- Exercise task
From the entries provided below, copy each line that contains the word "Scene".

[Collected data entries]
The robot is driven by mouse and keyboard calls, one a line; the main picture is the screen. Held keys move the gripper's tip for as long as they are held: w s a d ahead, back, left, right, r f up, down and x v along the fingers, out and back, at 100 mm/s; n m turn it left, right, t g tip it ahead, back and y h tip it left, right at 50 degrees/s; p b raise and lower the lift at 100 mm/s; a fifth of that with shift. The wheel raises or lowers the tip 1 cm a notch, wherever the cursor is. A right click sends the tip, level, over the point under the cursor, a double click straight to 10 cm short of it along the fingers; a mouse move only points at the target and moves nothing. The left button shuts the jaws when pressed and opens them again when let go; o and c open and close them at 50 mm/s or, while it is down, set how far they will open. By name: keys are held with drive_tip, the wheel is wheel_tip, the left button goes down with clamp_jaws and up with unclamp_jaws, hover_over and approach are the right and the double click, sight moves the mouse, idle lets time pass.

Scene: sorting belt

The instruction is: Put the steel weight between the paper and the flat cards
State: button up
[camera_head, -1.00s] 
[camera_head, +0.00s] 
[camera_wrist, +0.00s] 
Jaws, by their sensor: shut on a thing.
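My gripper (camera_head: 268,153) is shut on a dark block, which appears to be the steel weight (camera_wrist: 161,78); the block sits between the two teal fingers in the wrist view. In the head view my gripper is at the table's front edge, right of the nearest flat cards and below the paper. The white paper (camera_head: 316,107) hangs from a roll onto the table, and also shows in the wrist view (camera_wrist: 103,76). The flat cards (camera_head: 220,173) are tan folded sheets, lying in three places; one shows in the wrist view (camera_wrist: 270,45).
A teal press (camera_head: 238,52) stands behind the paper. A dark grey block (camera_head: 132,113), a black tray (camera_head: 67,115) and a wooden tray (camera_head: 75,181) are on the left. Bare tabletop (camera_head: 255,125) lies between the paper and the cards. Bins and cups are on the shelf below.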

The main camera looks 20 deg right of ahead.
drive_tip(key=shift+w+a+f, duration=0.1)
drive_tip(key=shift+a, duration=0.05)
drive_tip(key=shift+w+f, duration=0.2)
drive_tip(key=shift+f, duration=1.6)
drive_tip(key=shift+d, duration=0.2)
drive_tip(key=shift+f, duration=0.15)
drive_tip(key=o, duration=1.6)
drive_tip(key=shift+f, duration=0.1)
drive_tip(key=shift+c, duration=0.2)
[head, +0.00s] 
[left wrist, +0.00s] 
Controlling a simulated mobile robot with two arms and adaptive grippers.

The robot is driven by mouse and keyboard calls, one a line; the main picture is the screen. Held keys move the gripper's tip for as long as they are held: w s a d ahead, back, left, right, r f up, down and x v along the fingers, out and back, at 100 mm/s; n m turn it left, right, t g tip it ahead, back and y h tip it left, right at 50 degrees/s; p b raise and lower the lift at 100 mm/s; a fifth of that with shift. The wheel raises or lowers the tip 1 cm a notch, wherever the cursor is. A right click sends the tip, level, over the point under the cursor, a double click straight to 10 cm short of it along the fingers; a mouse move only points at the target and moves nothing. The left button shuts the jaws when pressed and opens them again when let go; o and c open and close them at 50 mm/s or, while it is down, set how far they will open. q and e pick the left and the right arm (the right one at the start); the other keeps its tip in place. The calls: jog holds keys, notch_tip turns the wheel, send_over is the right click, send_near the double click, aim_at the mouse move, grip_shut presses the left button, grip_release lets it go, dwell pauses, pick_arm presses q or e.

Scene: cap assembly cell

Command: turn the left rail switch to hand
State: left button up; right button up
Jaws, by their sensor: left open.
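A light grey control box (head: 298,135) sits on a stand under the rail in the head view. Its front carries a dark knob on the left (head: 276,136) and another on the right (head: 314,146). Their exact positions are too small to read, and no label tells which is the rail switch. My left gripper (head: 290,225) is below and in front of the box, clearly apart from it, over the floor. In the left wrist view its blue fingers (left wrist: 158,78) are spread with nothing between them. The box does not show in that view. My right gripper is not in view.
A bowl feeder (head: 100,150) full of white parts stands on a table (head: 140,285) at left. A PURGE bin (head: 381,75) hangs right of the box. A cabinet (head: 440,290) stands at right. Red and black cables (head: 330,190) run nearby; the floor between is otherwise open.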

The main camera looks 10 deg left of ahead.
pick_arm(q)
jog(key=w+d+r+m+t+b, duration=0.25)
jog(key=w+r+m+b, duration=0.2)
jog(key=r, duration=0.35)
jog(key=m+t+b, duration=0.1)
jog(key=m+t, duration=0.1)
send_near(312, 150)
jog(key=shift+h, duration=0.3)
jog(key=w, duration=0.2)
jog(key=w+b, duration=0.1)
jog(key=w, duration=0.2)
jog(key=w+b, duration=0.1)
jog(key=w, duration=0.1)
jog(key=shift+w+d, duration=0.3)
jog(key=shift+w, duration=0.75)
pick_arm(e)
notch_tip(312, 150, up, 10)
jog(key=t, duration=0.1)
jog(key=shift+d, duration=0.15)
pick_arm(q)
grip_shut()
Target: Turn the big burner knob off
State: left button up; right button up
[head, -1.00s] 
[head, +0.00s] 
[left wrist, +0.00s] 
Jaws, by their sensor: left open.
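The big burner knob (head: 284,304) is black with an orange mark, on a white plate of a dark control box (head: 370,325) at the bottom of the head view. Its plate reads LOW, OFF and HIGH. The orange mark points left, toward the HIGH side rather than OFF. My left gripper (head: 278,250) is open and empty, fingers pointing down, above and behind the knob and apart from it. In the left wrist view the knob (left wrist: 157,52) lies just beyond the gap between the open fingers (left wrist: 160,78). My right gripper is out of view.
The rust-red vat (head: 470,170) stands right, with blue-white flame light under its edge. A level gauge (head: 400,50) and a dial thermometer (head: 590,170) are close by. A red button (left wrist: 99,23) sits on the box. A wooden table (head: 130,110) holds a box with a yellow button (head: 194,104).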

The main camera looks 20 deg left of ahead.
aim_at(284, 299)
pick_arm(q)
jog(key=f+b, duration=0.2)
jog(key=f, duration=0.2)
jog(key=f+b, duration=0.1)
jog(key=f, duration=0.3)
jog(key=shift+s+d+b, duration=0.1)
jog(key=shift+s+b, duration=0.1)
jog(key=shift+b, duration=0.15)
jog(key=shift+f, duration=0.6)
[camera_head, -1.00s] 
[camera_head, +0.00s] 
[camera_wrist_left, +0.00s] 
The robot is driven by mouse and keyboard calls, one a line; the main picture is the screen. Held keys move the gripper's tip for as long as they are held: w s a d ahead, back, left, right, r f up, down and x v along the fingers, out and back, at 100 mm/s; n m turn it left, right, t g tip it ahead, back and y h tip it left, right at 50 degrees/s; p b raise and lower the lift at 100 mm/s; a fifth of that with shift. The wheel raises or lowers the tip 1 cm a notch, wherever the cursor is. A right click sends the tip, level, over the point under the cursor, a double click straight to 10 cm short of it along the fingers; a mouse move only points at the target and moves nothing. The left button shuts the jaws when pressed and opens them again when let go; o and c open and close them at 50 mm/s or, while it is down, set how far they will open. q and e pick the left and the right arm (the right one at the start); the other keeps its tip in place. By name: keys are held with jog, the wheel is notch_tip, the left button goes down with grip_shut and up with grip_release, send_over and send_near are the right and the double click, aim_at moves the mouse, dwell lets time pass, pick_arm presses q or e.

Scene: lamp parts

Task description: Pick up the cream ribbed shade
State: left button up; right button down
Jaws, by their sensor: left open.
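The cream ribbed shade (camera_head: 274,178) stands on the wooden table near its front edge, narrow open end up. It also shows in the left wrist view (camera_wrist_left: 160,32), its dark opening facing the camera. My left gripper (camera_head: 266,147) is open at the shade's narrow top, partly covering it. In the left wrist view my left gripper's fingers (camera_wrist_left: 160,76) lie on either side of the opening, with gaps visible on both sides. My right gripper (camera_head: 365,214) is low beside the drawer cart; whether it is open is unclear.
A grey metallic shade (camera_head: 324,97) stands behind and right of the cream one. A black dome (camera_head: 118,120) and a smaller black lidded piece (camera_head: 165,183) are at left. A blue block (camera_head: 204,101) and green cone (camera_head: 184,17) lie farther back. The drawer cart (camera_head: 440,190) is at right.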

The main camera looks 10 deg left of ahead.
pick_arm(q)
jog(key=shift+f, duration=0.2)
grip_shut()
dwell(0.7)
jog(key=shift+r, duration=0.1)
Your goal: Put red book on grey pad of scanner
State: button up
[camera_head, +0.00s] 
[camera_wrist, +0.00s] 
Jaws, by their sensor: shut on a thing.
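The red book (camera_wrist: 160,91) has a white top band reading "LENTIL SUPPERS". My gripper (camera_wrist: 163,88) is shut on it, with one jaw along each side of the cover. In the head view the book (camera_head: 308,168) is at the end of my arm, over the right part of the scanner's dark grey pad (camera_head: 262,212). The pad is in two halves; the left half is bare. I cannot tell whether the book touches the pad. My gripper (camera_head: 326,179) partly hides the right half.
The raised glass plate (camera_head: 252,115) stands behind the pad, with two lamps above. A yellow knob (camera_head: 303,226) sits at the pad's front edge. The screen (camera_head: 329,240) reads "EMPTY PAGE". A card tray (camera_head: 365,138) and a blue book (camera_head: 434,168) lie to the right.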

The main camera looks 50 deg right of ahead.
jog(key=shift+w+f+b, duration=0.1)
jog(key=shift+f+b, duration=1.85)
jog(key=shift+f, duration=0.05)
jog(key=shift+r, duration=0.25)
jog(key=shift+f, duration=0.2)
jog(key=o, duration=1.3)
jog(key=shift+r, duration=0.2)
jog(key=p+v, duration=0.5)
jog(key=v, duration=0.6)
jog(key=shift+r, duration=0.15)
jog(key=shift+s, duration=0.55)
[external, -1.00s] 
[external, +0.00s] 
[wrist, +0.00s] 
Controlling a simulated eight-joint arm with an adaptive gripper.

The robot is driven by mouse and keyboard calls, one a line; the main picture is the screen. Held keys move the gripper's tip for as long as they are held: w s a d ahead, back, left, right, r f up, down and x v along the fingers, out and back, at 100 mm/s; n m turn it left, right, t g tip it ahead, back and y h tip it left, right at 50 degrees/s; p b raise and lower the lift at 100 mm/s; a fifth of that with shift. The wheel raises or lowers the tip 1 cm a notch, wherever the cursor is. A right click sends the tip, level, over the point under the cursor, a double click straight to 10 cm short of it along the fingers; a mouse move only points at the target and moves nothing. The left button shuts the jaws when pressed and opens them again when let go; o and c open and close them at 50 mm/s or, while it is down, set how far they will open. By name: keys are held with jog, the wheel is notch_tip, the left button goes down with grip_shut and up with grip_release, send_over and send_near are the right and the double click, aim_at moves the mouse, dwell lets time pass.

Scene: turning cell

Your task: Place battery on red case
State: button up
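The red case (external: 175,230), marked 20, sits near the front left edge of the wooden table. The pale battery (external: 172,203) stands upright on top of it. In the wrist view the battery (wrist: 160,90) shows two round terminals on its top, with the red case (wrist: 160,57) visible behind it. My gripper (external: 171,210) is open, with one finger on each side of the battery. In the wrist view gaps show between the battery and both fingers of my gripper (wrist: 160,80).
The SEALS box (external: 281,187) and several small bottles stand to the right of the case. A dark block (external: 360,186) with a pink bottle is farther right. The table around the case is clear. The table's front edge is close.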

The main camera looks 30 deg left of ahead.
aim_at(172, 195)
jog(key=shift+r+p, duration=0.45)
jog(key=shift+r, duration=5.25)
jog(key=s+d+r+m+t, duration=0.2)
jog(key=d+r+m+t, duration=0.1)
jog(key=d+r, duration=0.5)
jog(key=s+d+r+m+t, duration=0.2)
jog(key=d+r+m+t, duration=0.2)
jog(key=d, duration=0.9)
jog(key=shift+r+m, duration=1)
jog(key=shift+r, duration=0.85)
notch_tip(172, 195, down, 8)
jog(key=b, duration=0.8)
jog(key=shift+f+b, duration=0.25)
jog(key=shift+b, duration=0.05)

- Final result
Scene: sorting belt
Scene: cap assembly cell
Scene: lamp parts
Scene: turning cell

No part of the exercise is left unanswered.